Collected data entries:
--- Start ---

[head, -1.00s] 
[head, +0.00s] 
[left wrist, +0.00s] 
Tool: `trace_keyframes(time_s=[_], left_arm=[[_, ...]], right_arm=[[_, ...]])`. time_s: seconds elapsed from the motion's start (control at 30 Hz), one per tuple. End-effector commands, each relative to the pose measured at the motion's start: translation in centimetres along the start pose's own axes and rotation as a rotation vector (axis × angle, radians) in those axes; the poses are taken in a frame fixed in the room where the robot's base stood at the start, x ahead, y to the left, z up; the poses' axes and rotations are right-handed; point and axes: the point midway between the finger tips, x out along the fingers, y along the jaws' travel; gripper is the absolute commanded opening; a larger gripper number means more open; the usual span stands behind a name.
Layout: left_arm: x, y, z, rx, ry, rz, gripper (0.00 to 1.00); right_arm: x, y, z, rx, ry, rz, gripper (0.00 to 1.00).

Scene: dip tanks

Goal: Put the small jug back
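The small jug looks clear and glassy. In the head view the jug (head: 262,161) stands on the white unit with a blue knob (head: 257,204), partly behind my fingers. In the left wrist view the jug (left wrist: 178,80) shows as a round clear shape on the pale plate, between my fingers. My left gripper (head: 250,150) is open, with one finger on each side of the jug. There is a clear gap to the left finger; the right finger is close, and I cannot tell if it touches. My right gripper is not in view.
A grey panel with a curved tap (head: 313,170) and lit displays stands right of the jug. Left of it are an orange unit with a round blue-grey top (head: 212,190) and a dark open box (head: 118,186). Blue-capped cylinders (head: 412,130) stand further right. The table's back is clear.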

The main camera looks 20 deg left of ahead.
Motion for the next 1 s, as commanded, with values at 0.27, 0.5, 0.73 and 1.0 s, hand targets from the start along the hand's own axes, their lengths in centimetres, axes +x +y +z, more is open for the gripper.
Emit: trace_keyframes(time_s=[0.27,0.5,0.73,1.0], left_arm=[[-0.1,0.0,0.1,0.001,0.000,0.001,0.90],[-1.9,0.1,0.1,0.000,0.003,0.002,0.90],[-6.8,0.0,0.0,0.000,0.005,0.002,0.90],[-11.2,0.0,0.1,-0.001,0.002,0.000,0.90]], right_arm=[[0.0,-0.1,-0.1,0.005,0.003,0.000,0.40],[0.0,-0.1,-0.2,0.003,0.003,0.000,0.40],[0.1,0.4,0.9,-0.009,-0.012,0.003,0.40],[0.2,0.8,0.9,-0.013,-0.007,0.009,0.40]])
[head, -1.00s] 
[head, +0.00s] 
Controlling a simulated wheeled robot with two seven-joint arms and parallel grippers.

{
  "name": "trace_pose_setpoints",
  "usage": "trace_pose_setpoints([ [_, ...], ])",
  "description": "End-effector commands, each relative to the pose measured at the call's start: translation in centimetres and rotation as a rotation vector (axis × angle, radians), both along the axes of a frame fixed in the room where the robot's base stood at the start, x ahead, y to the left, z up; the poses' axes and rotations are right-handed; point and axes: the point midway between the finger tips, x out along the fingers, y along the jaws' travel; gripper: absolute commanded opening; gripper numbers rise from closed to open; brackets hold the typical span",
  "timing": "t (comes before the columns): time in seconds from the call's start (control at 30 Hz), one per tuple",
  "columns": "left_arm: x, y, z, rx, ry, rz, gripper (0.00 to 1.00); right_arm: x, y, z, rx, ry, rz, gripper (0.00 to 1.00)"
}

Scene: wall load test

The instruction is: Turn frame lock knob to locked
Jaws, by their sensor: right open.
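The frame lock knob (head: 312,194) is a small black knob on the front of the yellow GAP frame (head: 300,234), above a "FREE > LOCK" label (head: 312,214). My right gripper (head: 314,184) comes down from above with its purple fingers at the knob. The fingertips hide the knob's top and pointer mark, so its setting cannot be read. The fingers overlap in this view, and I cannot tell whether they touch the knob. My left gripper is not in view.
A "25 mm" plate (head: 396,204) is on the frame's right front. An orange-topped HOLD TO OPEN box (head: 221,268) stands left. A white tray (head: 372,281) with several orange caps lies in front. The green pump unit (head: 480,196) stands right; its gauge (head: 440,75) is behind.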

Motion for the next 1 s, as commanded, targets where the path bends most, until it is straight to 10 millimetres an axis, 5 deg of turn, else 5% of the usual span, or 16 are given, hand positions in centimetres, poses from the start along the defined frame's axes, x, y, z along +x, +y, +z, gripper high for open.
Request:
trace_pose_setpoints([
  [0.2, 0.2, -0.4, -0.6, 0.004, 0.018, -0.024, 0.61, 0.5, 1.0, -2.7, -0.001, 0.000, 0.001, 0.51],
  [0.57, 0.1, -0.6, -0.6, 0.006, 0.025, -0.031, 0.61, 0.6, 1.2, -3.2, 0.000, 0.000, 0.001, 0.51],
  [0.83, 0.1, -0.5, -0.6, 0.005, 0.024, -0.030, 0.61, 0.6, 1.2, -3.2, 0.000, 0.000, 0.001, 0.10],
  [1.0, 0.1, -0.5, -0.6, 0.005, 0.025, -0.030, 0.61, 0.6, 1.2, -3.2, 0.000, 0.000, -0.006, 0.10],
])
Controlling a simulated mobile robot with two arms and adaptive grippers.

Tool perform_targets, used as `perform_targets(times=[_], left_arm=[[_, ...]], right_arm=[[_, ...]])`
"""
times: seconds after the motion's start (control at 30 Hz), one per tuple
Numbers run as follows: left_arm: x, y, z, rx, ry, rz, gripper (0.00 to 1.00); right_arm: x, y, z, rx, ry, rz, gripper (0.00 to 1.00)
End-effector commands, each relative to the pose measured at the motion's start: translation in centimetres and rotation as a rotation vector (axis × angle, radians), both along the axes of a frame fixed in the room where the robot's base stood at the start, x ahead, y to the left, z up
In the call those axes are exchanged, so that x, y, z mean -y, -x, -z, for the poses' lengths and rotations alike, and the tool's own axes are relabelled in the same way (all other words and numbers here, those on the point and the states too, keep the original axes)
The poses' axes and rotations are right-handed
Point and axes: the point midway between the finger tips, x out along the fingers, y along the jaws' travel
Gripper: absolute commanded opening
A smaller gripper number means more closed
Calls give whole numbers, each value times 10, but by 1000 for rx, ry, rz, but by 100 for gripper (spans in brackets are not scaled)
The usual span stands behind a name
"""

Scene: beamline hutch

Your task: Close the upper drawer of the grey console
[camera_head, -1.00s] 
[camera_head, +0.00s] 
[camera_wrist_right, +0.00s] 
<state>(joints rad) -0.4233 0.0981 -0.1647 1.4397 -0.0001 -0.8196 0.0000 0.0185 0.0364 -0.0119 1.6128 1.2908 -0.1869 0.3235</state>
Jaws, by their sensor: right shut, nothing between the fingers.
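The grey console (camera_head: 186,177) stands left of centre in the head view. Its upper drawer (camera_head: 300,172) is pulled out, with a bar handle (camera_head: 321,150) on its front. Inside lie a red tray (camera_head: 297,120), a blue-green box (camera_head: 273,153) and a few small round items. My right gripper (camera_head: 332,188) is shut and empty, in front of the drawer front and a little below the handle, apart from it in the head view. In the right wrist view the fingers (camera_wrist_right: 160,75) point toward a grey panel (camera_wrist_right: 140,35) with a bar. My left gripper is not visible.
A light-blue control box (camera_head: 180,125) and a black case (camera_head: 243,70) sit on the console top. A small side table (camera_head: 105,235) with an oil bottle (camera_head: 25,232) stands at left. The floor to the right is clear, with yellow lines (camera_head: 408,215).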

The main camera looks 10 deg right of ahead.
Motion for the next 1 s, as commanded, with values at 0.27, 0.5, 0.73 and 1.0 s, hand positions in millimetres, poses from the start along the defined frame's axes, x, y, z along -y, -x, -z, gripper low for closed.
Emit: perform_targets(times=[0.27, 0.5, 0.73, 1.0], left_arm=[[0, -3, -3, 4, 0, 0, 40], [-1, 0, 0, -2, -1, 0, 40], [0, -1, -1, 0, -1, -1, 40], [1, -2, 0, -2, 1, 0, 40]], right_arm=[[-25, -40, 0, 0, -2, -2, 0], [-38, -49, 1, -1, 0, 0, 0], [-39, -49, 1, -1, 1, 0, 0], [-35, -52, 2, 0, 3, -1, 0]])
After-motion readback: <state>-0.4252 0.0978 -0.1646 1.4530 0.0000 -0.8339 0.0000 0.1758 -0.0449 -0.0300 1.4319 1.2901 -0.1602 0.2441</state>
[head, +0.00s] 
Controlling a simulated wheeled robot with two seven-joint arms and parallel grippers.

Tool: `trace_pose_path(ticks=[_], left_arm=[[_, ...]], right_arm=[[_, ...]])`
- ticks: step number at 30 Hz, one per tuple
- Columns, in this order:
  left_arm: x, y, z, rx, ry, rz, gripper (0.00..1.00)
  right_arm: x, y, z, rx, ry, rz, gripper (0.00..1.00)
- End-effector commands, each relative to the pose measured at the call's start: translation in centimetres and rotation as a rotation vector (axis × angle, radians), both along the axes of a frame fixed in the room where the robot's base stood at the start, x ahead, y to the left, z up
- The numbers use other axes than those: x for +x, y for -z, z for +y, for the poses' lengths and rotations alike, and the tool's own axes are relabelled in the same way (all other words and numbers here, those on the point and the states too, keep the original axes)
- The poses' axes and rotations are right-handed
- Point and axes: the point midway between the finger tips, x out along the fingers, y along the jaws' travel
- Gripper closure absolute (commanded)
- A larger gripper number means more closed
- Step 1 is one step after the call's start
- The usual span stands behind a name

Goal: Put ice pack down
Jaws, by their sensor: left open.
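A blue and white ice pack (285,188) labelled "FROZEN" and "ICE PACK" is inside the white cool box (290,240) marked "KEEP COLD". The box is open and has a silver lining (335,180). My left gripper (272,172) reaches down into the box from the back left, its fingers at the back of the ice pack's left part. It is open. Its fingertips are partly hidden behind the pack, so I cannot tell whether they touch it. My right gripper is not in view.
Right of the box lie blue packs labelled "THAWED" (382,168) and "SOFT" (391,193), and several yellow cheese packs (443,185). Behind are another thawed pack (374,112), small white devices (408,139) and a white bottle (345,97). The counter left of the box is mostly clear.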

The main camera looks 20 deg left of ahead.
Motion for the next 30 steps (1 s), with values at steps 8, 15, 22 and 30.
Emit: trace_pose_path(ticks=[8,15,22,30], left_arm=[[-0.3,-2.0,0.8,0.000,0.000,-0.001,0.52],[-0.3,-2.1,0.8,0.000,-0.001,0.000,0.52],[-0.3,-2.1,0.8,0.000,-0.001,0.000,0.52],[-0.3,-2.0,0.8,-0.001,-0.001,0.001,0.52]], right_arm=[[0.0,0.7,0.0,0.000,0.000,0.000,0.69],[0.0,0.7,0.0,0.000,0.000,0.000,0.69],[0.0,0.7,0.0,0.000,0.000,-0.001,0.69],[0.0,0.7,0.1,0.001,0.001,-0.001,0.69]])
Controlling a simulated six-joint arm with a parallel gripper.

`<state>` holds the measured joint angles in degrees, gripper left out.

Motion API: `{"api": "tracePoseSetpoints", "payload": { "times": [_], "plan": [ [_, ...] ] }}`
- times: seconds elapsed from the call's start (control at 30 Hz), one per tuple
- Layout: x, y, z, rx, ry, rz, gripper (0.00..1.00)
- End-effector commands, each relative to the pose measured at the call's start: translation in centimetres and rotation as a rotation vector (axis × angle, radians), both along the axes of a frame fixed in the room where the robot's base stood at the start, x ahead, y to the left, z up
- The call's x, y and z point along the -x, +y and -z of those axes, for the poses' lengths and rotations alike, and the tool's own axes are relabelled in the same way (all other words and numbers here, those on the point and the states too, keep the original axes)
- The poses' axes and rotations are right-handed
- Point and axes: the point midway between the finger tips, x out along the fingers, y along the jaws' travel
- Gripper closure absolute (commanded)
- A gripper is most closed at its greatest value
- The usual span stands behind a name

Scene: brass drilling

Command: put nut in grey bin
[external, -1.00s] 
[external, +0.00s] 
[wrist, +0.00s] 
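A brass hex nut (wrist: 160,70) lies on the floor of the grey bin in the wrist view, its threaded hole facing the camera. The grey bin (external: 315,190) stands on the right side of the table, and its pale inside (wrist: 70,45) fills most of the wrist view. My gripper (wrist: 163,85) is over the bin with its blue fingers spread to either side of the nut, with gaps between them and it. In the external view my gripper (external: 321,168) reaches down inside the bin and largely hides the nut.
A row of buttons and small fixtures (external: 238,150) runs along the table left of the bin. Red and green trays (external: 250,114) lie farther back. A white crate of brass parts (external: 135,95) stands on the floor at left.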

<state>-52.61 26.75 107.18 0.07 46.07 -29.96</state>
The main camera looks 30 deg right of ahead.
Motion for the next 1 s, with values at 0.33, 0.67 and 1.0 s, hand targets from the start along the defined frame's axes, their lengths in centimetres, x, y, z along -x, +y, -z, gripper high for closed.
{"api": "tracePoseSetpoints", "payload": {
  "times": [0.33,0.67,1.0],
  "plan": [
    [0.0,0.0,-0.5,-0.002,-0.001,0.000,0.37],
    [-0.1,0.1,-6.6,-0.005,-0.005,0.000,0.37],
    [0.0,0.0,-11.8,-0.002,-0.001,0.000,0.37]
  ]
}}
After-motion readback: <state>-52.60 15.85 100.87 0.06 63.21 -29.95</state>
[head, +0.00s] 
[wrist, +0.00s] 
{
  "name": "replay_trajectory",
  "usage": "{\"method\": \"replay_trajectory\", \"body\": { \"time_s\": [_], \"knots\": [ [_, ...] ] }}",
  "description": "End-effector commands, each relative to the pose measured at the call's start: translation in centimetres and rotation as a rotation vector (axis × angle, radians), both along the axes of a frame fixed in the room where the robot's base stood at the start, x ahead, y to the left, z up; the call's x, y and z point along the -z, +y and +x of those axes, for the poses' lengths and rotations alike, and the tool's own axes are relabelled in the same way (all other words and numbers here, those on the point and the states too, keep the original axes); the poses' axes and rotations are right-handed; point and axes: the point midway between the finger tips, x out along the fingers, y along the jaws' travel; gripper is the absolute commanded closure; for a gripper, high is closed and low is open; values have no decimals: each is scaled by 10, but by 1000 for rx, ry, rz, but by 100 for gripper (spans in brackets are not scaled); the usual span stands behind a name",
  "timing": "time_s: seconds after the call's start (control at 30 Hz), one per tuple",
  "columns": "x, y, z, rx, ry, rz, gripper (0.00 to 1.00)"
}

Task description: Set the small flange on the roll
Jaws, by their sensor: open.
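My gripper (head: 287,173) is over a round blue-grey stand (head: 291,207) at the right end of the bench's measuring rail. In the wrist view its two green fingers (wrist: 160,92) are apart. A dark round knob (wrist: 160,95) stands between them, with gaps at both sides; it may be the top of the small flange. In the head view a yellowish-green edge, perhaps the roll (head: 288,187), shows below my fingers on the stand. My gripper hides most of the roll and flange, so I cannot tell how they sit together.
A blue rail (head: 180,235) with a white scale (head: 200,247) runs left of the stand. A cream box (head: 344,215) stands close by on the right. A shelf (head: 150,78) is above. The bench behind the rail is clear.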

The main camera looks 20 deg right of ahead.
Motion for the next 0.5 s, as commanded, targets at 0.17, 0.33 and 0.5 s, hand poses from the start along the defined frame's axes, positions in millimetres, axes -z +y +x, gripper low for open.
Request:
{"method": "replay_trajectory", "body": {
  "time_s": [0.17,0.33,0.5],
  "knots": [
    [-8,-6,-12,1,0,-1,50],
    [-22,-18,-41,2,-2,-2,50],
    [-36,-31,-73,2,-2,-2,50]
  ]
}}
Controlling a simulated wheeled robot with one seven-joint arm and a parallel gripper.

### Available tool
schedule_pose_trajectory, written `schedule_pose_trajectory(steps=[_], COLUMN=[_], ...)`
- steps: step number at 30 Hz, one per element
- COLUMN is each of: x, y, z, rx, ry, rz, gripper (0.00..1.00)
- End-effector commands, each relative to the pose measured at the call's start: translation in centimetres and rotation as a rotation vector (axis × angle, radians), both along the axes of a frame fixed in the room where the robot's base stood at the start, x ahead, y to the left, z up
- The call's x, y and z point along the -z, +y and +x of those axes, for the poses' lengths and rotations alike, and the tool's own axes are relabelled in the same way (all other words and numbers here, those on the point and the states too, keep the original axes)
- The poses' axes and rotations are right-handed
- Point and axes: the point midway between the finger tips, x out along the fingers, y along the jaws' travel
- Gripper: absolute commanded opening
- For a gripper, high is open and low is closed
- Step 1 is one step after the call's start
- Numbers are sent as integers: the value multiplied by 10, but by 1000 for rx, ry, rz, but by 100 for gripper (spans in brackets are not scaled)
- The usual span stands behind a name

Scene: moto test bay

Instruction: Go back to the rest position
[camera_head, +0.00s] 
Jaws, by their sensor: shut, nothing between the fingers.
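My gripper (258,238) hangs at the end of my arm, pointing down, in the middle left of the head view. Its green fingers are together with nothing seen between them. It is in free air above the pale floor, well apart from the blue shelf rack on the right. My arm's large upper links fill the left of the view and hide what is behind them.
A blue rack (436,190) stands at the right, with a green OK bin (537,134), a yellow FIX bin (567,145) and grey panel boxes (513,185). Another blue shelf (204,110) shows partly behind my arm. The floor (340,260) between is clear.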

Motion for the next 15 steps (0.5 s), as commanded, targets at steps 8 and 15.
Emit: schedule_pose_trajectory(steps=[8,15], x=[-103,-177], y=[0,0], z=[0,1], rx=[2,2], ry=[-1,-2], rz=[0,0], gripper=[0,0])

--- End ---

Aim of the exercise:
Find the word "simulated" in the data and copy out each line where it turns up.

Result of the exercise:
Controlling a simulated wheeled robot with two seven-joint arms and parallel grippers.
Controlling a simulated mobile robot with two arms and adaptive grippers.
Controlling a simulated wheeled robot with two seven-joint arms and parallel grippers.
Controlling a simulated six-joint arm with a parallel gripper.
Controlling a simulated wheeled robot with one seven-joint arm and a parallel gripper.

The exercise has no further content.